Protestierende Klimaschutzaktivisten in Berlin setzten in der dritten Augustwoche und damit nur gut einen Monat vor der Bundestagswahl den Regierungsparteien ein deutliches Signal. Oft in dreistelliger Zahl zogen teils mit Tiermasken verkleidete und mit Trommeln ausgerüstete Demonstranten vor die Parteizentralen von CDU und SPD sowie vor das Landwirtschaftsministerium und die Gebäude von CDU-Wirtschaftsrat und Bauernverband. Dort machten sie ihren Unmut über die ihrer Meinung nach Klimaschutz blockierenden Akteure laut. Optische Ausrufezeichen setzten sie etwa durch Farbblut auf sich und der Fassade der CDU-Zentrale. Viele Teilnehmer gehörten der Bewegung Extinction Rebellion oder der Schülerinnen- und Schüler-Bewegung Fridays for Future an.
Die Wahlkampf betreibenden Spitzenkandidaten geben derweil neue Versprechen für den Fall ihrer Wahl aus. So betonte SPD-Spitzenkandidat Olaf Scholz, er werde am geplanten Ausstiegsdatum des letzten Kohlekraftwerks spätestens 2038 nicht rütteln.
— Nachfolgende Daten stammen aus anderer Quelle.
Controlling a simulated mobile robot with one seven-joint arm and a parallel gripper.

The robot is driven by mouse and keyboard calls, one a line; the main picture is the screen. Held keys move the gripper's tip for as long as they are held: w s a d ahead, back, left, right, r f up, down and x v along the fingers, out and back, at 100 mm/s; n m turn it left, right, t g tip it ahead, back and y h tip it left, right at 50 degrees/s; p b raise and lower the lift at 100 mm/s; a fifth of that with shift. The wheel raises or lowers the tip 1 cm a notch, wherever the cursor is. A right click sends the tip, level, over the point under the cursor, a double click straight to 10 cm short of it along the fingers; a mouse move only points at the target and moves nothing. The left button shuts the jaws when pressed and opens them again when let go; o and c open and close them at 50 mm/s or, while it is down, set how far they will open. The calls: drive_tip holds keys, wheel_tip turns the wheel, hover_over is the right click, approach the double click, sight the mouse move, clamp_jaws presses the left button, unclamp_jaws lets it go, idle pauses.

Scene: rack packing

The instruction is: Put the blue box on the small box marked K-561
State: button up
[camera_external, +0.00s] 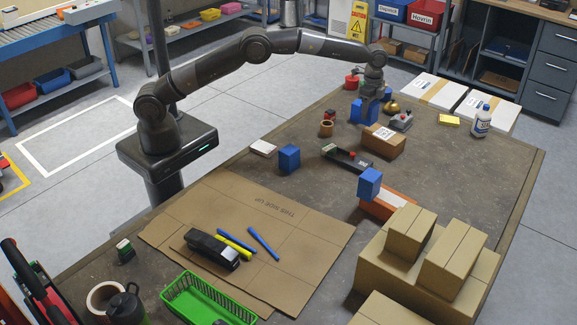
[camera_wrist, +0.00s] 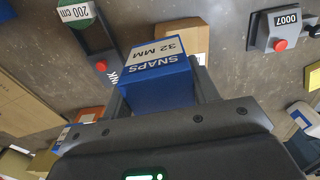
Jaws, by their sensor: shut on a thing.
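My gripper (camera_external: 370,97) is at the far part of the table, pointing down, shut on a blue box (camera_external: 361,111). In the wrist view this blue box (camera_wrist: 158,85) reads "SNAPS 32 MM" and sits between the two fingers. Whether it touches the table I cannot tell. A small cardboard box (camera_external: 383,143) with a white label stands just in front of it, toward the camera. A cardboard box also shows past the held box in the wrist view (camera_wrist: 184,41). No K-561 marking is legible. Two other blue boxes show, one on the table (camera_external: 289,159), one by an orange box (camera_external: 370,183).
Large cartons (camera_external: 425,270) fill the near right. A white bottle (camera_external: 482,121) stands at the right.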

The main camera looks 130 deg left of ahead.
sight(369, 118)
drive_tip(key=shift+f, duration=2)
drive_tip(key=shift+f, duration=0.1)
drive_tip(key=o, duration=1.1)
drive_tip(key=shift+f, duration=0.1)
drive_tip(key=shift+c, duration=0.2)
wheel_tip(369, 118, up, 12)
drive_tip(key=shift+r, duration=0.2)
Doch das Ausstiegsgesetz lasse ein früheres Ende zu, wo es Alternativen gebe. Scholz will deshalb im ersten Regierungsjahr alle Gesetzesänderungen für einen deutlich schnelleren Ausbau der Erneuerbaren einleiten.
Grünen-Spitzenkandidatin Annalena Baerbock, eine der drei chancenreichen Bewerbenden für die Kanzlerschaft, will das Kohle-Aus auf 2030 vorziehen und dafür auf jedem Dach eines neuen Hauses verpflichtend Photovoltaikanlagen sehen und zwei Prozent der Landesfläche für Windkraftausbau sichern.
Für die CDU bekannte Bundeswirtschaftsminster Peter Altmaier, er „rechne damit, dass wir den Ausbau der erneuerbaren Energien noch einmal um bis zu ein Drittel steigern müssen“. Dafür wolle er in Koalitionsverhandlungen konkrete Vorschläge vorlegen. Auch CDU-Spitzenkandidat Armin Laschet hält am Kohleausstiegsplan fest. Bis Mitte August beschränkte sich der Kandidat auf eine knappe marktwirtschaftliche Botschaft – wohl aus Rücksicht um seine teils windenergieskeptische Wählerschaft unter ländlichen Eigenheimbesitzern, die bei Windparks in Sichtweite um Wohnqualität und ihre Immobilienwerte bangen: Laschet ist demnach für marktwirtschaftliche Anreize und einfachere, kürzere Planverfahren, um die Erneuerbaren schneller auszubauen.
Doch während Ende August die Umfragewerte für die CDU erstmals unter die der SPD sackten, präsentierte Laschet plötzlich ebenfalls neue Energiewendeforderungen. Er will demnach einem Flächenziel von zwei Prozent der bundesweiten Landesfläche für die Windkraftnutzung folgen. Die CDU präsentierte mit einem im Nachrichtenmagazin Spiegel am Montag lancierten Artikel plötzlich ein 15-Punkte-Programm für den Ausbau der Erneuerbaren-Versorgung auf eine Erzeugungskapazität für 100 Prozent des Strombedarfs in Deutschland. Die von der Windenergiebranche geforderte und bisher als ausreichende betrachtete Zwei-Prozent-Ausweisung von Windenergieeignungsflächen will Laschet allerdings mit einer Einschränkung versehen: Der Ausbau soll sich möglichst auf vorbelastete Flächen konzentrieren – „entlang von überregionalen Verkehrswegen im Außenbereich oder an Parkplätzen“. Eine PV-Dachpflicht will die CDU vermeiden, dafür aber zinslose Darlehen an Hausdach-PV-Investoren ausgeben. Für die Energiewende ist nun außerdem ein neues CDU-Klimateam zuständig, das aus drei Mitgliedern wie der Gründerin der neuen CDU-Klima-Union, Wiebke Winter, besteht.